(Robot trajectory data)
###
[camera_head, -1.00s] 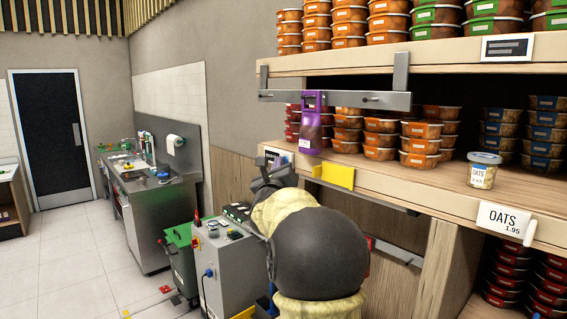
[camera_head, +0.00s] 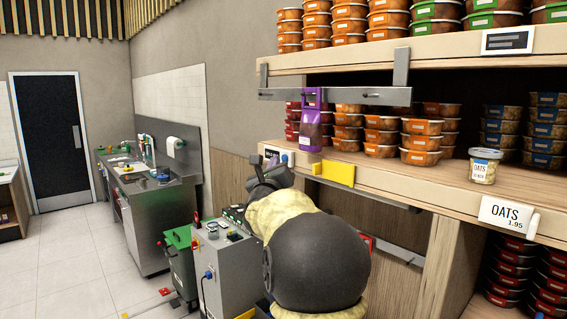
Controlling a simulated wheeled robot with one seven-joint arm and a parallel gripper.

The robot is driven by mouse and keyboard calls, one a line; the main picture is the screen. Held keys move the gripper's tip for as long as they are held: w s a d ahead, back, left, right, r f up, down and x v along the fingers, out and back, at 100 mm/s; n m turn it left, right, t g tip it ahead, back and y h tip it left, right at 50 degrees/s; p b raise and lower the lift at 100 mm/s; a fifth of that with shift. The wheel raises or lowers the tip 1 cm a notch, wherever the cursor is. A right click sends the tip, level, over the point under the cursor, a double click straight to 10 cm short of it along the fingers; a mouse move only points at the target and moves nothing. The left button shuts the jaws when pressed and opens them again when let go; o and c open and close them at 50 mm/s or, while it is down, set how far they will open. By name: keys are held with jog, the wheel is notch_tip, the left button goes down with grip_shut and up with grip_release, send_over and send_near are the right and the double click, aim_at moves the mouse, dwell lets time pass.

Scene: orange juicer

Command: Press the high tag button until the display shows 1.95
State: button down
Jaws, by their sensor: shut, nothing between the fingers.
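A small dark tag (camera_head: 271,152) sits on the left end of the middle shelf's front edge, with a small blue-and-white piece (camera_head: 287,158) beside it. Its reading is too small to make out. Another dark tag (camera_head: 508,41) is on the upper shelf edge at right; its text is also unreadable. My gripper (camera_head: 262,165) is shut and empty, just below and beside the left tag. I cannot tell whether it touches the tag; the fingertips are small and dark.
A purple packet (camera_head: 310,125) hangs from the metal rail (camera_head: 345,97) above my gripper. A yellow plate (camera_head: 333,174) sits on the shelf edge to its right. An oats jar (camera_head: 484,166) and stacked tubs fill the shelf. A grey machine (camera_head: 225,265) stands below left.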

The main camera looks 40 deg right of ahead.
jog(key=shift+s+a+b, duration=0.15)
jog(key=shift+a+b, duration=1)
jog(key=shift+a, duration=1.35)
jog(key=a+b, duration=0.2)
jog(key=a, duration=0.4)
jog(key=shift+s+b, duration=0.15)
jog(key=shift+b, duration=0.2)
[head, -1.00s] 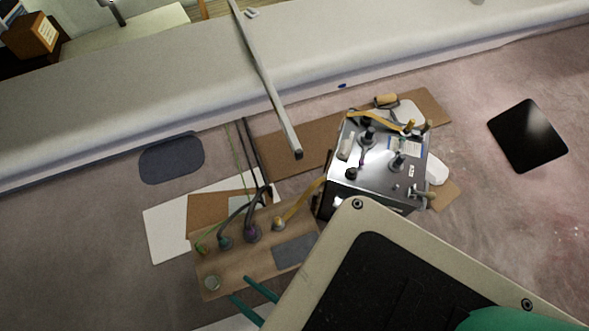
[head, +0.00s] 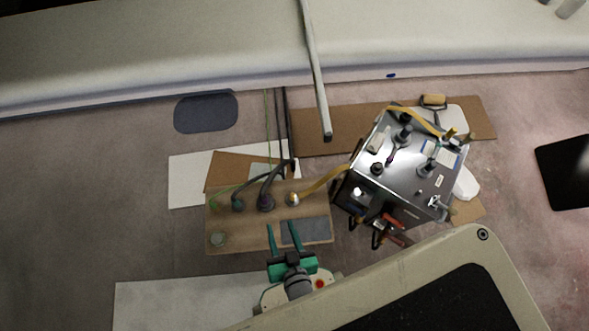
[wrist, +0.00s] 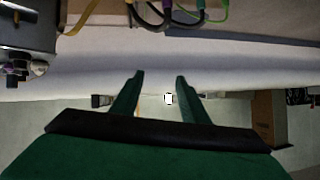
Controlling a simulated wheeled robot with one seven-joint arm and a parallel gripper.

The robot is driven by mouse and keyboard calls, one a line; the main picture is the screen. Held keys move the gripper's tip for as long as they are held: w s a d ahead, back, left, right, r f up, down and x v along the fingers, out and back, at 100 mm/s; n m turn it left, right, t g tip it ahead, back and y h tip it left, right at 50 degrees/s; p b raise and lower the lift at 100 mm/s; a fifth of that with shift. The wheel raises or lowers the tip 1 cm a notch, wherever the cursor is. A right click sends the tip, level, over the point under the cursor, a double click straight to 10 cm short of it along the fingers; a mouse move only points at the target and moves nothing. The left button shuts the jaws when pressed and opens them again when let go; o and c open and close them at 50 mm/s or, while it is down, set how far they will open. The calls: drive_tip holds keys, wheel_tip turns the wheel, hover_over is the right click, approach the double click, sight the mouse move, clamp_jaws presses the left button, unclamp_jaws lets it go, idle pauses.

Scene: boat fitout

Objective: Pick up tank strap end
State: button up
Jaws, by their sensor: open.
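A shiny metal tank (head: 405,170) stands right of centre in the head view, with fittings on its top. A yellow strap (head: 412,118) runs along its far top edge; I cannot tell for sure which end is the tank strap end. In the wrist view the tank (wrist: 28,30) shows only in part at top left. My gripper (head: 282,230) has green fingers, spread apart with nothing between them. It is over the front part of the wooden board, left of the tank and apart from it. The wrist view shows the open fingers (wrist: 160,76) too.
The wooden board (head: 262,240) carries several fittings with dark, green and yellow lines. A grey bar (head: 315,75) reaches down from the pale bench (head: 180,45) towards the tank. Red-handled tools (head: 392,224) are at the tank's front. Bare floor (head: 80,200) lies at left.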

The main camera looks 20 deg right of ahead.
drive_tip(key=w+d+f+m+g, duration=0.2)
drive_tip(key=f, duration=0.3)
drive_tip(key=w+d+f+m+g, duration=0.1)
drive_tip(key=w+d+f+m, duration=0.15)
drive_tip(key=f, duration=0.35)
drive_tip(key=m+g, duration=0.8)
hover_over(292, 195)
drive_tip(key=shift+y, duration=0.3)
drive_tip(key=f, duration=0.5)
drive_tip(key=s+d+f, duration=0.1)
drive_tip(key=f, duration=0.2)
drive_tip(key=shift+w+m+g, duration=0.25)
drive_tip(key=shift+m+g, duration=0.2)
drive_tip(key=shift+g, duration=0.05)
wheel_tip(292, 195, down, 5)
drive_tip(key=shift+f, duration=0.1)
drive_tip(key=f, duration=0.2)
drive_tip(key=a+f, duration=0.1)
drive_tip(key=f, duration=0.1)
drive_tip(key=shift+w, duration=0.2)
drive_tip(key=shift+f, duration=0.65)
###
*INSTRUCTIONS FOR THE TASK*: The listing above needs to be output again exactly. Don't include the pictures.

*OUTPUT*:
[camera_head, -1.00s] 
[camera_head, +0.00s] 
Controlling a simulated wheeled robot with one seven-joint arm and a parallel gripper.

The robot is driven by mouse and keyboard calls, one a line; the main picture is the screen. Held keys move the gripper's tip for as long as they are held: w s a d ahead, back, left, right, r f up, down and x v along the fingers, out and back, at 100 mm/s; n m turn it left, right, t g tip it ahead, back and y h tip it left, right at 50 degrees/s; p b raise and lower the lift at 100 mm/s; a fifth of that with shift. The wheel raises or lowers the tip 1 cm a notch, wherever the cursor is. A right click sends the tip, level, over the point under the cursor, a double click straight to 10 cm short of it along the fingers; a mouse move only points at the target and moves nothing. The left button shuts the jaws when pressed and opens them again when let go; o and c open and close them at 50 mm/s or, while it is down, set how far they will open. By name: keys are held with jog, the wheel is notch_tip, the left button goes down with grip_shut and up with grip_release, send_over and send_near are the right and the double click, aim_at moves the mouse, dwell lets time pass.

Scene: orange juicer

Command: Press the high tag button until the display shows 1.95
State: button down
Jaws, by their sensor: shut, nothing between the fingers.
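A small dark tag (camera_head: 271,152) sits on the left end of the middle shelf's front edge, with a small blue-and-white piece (camera_head: 287,158) beside it. Its reading is too small to make out. Another dark tag (camera_head: 508,41) is on the upper shelf edge at right; its text is also unreadable. My gripper (camera_head: 262,165) is shut and empty, just below and beside the left tag. I cannot tell whether it touches the tag; the fingertips are small and dark.
A purple packet (camera_head: 310,125) hangs from the metal rail (camera_head: 345,97) above my gripper. A yellow plate (camera_head: 333,174) sits on the shelf edge to its right. An oats jar (camera_head: 484,166) and stacked tubs fill the shelf. A grey machine (camera_head: 225,265) stands below left.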

The main camera looks 40 deg right of ahead.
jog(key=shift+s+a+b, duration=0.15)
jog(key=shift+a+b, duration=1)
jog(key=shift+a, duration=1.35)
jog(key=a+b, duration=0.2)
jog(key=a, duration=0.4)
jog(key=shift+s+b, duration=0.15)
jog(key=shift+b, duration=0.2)
[head, -1.00s] 
[head, +0.00s] 
[wrist, +0.00s] 
Controlling a simulated wheeled robot with one seven-joint arm and a parallel gripper.

The robot is driven by mouse and keyboard calls, one a line; the main picture is the screen. Held keys move the gripper's tip for as long as they are held: w s a d ahead, back, left, right, r f up, down and x v along the fingers, out and back, at 100 mm/s; n m turn it left, right, t g tip it ahead, back and y h tip it left, right at 50 degrees/s; p b raise and lower the lift at 100 mm/s; a fifth of that with shift. The wheel raises or lowers the tip 1 cm a notch, wherever the cursor is. A right click sends the tip, level, over the point under the cursor, a double click straight to 10 cm short of it along the fingers; a mouse move only points at the target and moves nothing. The left button shuts the jaws when pressed and opens them again when let go; o and c open and close them at 50 mm/s or, while it is down, set how far they will open. The calls: drive_tip holds keys, wheel_tip turns the wheel, hover_over is the right click, approach the double click, sight the mouse move, clamp_jaws presses the left button, unclamp_jaws lets it go, idle pauses.

Scene: boat fitout

Objective: Pick up tank strap end
State: button up
Jaws, by their sensor: open.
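A shiny metal tank (head: 405,170) stands right of centre in the head view, with fittings on its top. A yellow strap (head: 412,118) runs along its far top edge; I cannot tell for sure which end is the tank strap end. In the wrist view the tank (wrist: 28,30) shows only in part at top left. My gripper (head: 282,230) has green fingers, spread apart with nothing between them. It is over the front part of the wooden board, left of the tank and apart from it. The wrist view shows the open fingers (wrist: 160,76) too.
The wooden board (head: 262,240) carries several fittings with dark, green and yellow lines. A grey bar (head: 315,75) reaches down from the pale bench (head: 180,45) towards the tank. Red-handled tools (head: 392,224) are at the tank's front. Bare floor (head: 80,200) lies at left.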

The main camera looks 20 deg right of ahead.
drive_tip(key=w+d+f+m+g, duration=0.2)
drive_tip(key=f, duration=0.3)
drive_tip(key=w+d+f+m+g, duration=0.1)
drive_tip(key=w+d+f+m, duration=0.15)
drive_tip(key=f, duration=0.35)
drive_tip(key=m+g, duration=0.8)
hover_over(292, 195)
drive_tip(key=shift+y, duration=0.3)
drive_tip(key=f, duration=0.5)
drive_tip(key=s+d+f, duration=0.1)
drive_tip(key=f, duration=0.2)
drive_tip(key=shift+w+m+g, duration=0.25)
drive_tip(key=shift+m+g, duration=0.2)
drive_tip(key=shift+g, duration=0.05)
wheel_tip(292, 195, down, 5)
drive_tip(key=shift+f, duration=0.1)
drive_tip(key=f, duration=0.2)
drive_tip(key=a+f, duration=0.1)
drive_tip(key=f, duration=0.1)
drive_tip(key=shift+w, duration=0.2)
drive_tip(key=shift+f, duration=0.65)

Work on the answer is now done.